• **What is being asked**: Identify all lines of the data containing the string "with" and copy them.

Records of robot tool calls:
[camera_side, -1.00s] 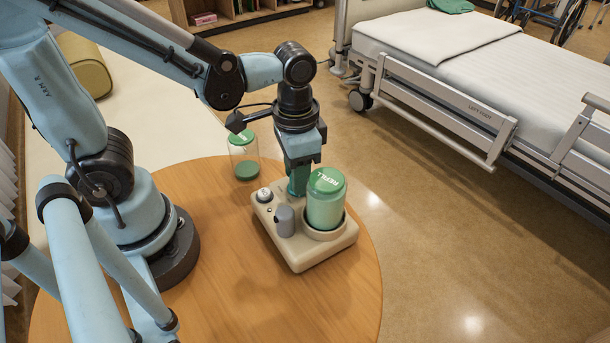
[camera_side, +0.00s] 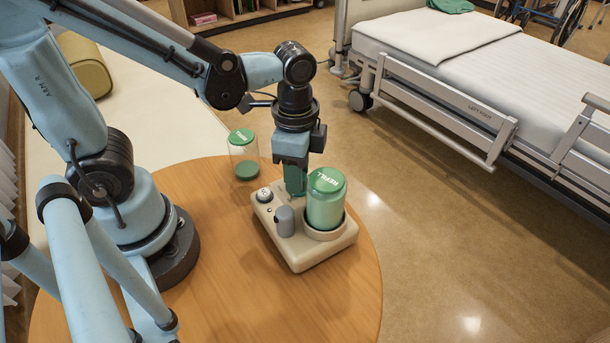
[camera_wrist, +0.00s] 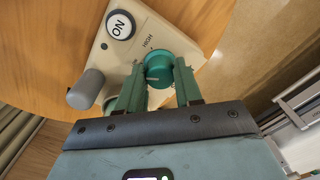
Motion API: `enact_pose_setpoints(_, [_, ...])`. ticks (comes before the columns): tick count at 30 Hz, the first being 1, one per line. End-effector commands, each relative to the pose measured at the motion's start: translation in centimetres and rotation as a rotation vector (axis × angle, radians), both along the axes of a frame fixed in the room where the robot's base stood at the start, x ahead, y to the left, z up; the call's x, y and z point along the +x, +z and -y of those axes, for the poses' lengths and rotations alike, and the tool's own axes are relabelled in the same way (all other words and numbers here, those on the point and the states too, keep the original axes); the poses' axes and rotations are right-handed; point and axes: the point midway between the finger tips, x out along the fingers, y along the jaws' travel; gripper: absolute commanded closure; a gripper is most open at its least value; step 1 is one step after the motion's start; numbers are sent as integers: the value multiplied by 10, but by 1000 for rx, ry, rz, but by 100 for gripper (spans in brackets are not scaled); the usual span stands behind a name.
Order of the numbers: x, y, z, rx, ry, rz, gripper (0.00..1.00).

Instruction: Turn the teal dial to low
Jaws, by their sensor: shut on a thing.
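The teal dial (camera_wrist: 158,66) sits on the cream device (camera_wrist: 105,65) in the wrist view. The word HIGH is printed beside it; a pale mark shows on the dial near the fingers. I see no low label. My gripper (camera_wrist: 160,80) is shut on the dial, one finger on each side. In the side view my gripper (camera_side: 296,190) points straight down onto the device (camera_side: 310,258), behind the green-lidded refill jar (camera_side: 325,210). The dial is hidden there by the fingers and jar.
A grey rounded knob (camera_side: 284,222) and a white ON button (camera_side: 264,195) are on the device near my gripper. Another green-lidded jar (camera_side: 243,155) stands behind on the round wooden table (camera_side: 230,300). A bed (camera_side: 470,75) is beyond. The table's front is clear.

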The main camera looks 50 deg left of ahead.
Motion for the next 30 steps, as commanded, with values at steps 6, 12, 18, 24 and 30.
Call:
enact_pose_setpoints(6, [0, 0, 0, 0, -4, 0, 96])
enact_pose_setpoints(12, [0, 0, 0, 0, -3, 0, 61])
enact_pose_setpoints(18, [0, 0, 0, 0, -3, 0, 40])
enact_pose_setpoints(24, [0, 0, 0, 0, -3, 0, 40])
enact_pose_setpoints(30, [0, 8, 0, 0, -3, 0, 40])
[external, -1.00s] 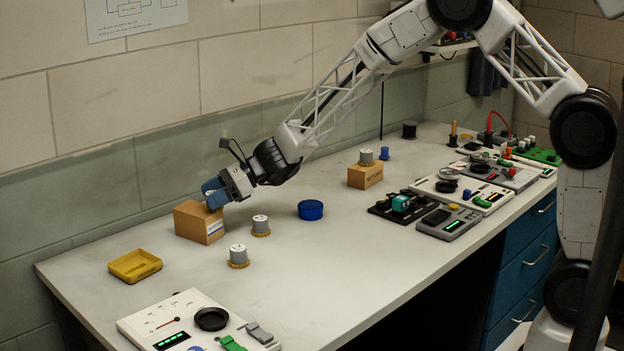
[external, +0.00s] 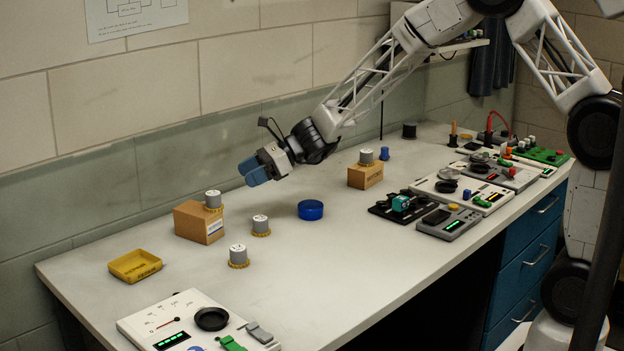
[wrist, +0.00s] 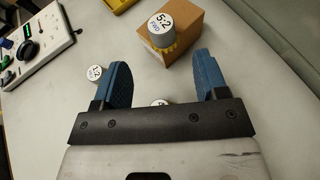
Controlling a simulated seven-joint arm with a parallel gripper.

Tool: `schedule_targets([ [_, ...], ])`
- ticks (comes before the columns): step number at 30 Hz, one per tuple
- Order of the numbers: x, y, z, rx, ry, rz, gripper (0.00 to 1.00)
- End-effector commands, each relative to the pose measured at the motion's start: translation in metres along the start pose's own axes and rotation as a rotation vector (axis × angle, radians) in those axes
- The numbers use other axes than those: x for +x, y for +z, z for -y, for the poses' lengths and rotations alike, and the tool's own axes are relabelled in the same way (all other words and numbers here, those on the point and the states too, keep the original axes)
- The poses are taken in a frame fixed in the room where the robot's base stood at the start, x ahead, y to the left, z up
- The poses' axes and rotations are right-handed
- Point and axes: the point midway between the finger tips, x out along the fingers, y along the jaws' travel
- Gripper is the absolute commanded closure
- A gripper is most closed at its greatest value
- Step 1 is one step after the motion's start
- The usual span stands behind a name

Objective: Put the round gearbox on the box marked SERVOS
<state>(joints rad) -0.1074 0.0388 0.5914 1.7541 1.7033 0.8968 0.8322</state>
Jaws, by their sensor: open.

• **Exercise answer**:
Motion for the next 30 steps, as commanded, with values at steps 6, 12, 18, 24 and 30.
Controlling a simulated seven-joint arm with a parallel gripper.

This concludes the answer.